In part, says Doug McClaine, the GM of the Albany Capital Center, success came about because HV Gamer Con is a partnership – with all parties working together, including Albany Capital Center (ACC), Center for Economic Growth (CEG), Eastern College Athletic Conference (ECAC) and Collegiate Sports Management Group. The event is supported through a grant from the Regional Economic Development Councils and I Love NY.

“It was in August when we decided to move the event to a virtual format,” says McClaine. “We decided to keep the same program, but to break the event up over two weekends.”

According to McClaine, panel discussions were hosted on Facebook Live and on YouTube.

“Our sponsors thankfully were still on board,” he notes, “and we covered our production costs.”

The festivities kicked off the weekend of September 12 and 13 with virtual tournaments and livestreamed panel discussions. HV Gamer Con partner Gaming Insomniacs hosted a tournament that was open to the public, competing in Fortnite and Super Smash Bros. Ultimate tournaments. Those events drew more than 375 participants.

According to McClaine, the public tournament featured prize money.

Super Smash Bros. and Fortnite were selected because, in addition to being popular titles, they are fast-moving and can be run efficiently.

The second weekend, the finale of HV Gamer Con 2020 took place over October 17 and 18, with event partner Eastern Collegiate Athletic Conference (ECAC) hosting its National Championship tournaments virtually. Thousands of viewers tuned in to the competition, powered by LeagueSpot, streamed live on the ECAC Esports Twitch channels where 24 schools -- including the Elite 8 in Overwatch, Rocket League and Super Smash Bros. Ultimate -- brought in 96 competitors virtually to face off. When the dust settled, the winning teams included Rensselaer Polytechnic Institute (RPI) in Overwatch, Syracuse University in Rocket League, and Farmingdale State College in Super Smash Bros. Ultimate. (MVPs for each title were named as well).

McClaine noted that last year, the event included different games, which caused competition to run very late – undesirable for a live event held in a staffed venue.

“We had people here after 1 a.m.”

Taking HV Gamer Con virtual obviously meant making some significant changes. While gamers didn’t have a problem moving to an online format to compete, McClaine notes, one of the more in-demand and valuable aspects of the in-person event are those that allow gamers to connect with colleges, as well as esports companies in the area. And the growing high school gaming population in the region definitely appreciated it.

“We have quite a few gaming hubs and clubs in the capital region, as well as lots of schools with esports programs, and we’re used to doing a college fair with admissions officers present.
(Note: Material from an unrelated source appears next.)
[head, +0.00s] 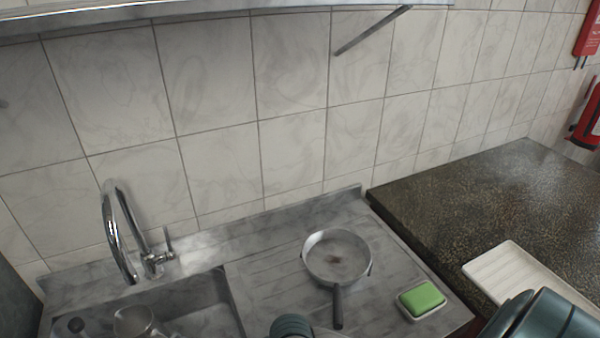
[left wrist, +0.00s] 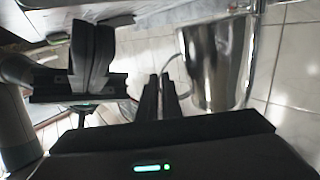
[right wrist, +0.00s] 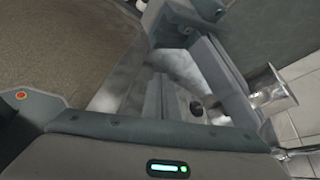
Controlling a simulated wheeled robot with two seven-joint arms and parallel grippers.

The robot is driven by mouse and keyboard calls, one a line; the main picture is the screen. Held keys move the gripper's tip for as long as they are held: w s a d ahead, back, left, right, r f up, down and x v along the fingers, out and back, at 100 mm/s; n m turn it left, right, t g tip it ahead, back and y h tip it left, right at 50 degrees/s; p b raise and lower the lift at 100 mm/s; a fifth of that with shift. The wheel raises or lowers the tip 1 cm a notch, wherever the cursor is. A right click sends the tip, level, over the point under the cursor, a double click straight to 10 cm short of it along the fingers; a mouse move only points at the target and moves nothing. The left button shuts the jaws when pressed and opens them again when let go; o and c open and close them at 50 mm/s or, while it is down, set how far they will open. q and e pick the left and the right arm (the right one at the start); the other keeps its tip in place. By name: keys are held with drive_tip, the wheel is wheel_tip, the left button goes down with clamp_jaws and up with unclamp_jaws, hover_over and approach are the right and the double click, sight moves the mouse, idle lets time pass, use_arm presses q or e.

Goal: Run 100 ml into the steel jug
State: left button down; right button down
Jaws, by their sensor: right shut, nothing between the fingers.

One of our panels addressed egaming in colleges, which was very informative and we were able to field questions. We wanted to have that in-person feel, and the fact that we could take a lot of that same components and put them together worked out well.”
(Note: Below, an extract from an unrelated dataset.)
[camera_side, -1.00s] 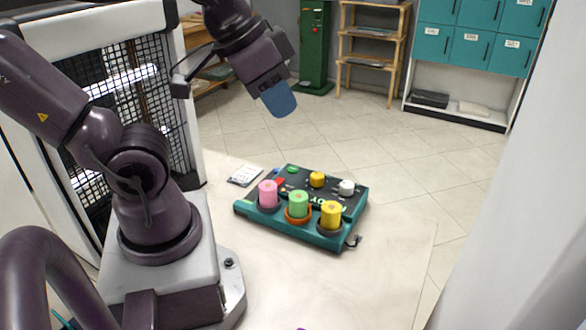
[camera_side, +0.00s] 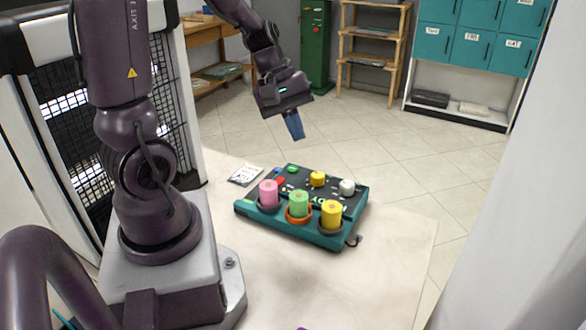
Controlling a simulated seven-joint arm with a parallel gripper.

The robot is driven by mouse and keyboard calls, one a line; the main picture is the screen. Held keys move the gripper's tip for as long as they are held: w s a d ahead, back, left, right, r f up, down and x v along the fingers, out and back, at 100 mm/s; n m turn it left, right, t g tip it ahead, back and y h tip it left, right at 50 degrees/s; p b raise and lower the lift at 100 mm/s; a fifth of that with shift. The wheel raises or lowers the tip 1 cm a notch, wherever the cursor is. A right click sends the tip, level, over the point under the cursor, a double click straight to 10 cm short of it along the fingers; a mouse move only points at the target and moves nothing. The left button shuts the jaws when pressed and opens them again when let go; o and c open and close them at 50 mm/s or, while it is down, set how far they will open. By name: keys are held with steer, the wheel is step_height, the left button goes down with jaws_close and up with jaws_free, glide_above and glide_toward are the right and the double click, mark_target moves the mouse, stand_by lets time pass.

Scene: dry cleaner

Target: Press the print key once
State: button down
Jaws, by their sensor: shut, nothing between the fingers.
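A teal control box (camera_side: 285,228) with a dark top lies on the pale table. Three tall round keys stand along its front: a pink one (camera_side: 268,192), a green one (camera_side: 299,204) with an orange ring at its base, and a yellow one (camera_side: 331,214). Behind them are a short yellow knob (camera_side: 317,178), a white knob (camera_side: 347,187) and small green, blue and red parts. I cannot read which key is print. My gripper (camera_side: 295,132), with blue fingers, is shut and empty. It hangs above and behind the box, touching nothing.
A small printed card (camera_side: 245,175) lies left of the box. A short dark cable end (camera_side: 354,241) sticks out at its front right corner. A black mesh-fronted cabinet stands left, behind my arm.

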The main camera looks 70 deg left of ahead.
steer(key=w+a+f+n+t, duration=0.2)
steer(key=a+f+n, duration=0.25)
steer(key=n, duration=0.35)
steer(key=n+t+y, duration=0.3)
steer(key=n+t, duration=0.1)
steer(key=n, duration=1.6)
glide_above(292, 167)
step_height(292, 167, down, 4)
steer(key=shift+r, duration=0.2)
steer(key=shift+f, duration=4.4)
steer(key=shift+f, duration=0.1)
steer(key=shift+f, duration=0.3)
In between competitions, the Albany Capital Center hosted virtual panel discussions that were broadcast on the livestream of the public tournaments as well as the Albany Capital Center’s social media platforms. Topics covered included “The Boom of Gaming Studios in the Capital Region,” “Esports in High School, College and the Real World” and “The Health and Wellness of a Gamer.”

The analytics for HV Gamer Con were impressive. The public aspect of the event in September reached 258,742 individuals, with 334,352 impressions.                                                                                                              

HV Gamer Con 2021 plans to return to an in-person format at the Albany Capital Center on Saturday, April 10 and Sunday, April 11.

In 2019, the event had an estimated economic impact of over $300,000 in its first year. The figures for the 2020 event will be far more difficult to figure out, says McClaine but he sees the event as a tremendous success.

“A lot of folks were happy we were able to do this. They wanted to play their games and compete with other people.”

And, he notes, it went smoothly – with only one exception.

“Even though it was a virtual event, we actually did have someone show up to play. We had to tell them, “You’re six months early.”